Short exercise: Collect every line below that contains the word "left".
◇ ◇ ◇ ◇
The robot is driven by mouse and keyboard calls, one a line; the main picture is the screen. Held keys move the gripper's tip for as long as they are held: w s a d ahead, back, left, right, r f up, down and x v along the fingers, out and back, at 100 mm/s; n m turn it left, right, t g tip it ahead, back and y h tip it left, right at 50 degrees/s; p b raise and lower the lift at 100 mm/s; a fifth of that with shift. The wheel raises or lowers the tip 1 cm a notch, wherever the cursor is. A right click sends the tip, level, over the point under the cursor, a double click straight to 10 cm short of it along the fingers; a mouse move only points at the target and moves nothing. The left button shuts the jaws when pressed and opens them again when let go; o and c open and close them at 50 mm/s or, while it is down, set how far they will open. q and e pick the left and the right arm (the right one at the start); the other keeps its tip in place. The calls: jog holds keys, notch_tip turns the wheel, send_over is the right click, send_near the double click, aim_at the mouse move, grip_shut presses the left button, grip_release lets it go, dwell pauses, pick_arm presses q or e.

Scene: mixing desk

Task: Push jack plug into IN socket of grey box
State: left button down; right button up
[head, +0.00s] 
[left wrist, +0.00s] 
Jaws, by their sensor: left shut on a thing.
◇ ◇ ◇ ◇
Complete response:
The robot is driven by mouse and keyboard calls, one a line; the main picture is the screen. Held keys move the gripper's tip for as long as they are held: w s a d ahead, back, left, right, r f up, down and x v along the fingers, out and back, at 100 mm/s; n m turn it left, right, t g tip it ahead, back and y h tip it left, right at 50 degrees/s; p b raise and lower the lift at 100 mm/s; a fifth of that with shift. The wheel raises or lowers the tip 1 cm a notch, wherever the cursor is. A right click sends the tip, level, over the point under the cursor, a double click straight to 10 cm short of it along the fingers; a mouse move only points at the target and moves nothing. The left button shuts the jaws when pressed and opens them again when let go; o and c open and close them at 50 mm/s or, while it is down, set how far they will open. q and e pick the left and the right arm (the right one at the start); the other keeps its tip in place. The calls: jog holds keys, notch_tip turns the wheel, send_over is the right click, send_near the double click, aim_at the mouse move, grip_shut presses the left button, grip_release lets it go, dwell pauses, pick_arm presses q or e.
State: left button down; right button up
[left wrist, +0.00s] 
Jaws, by their sensor: left shut on a thing.

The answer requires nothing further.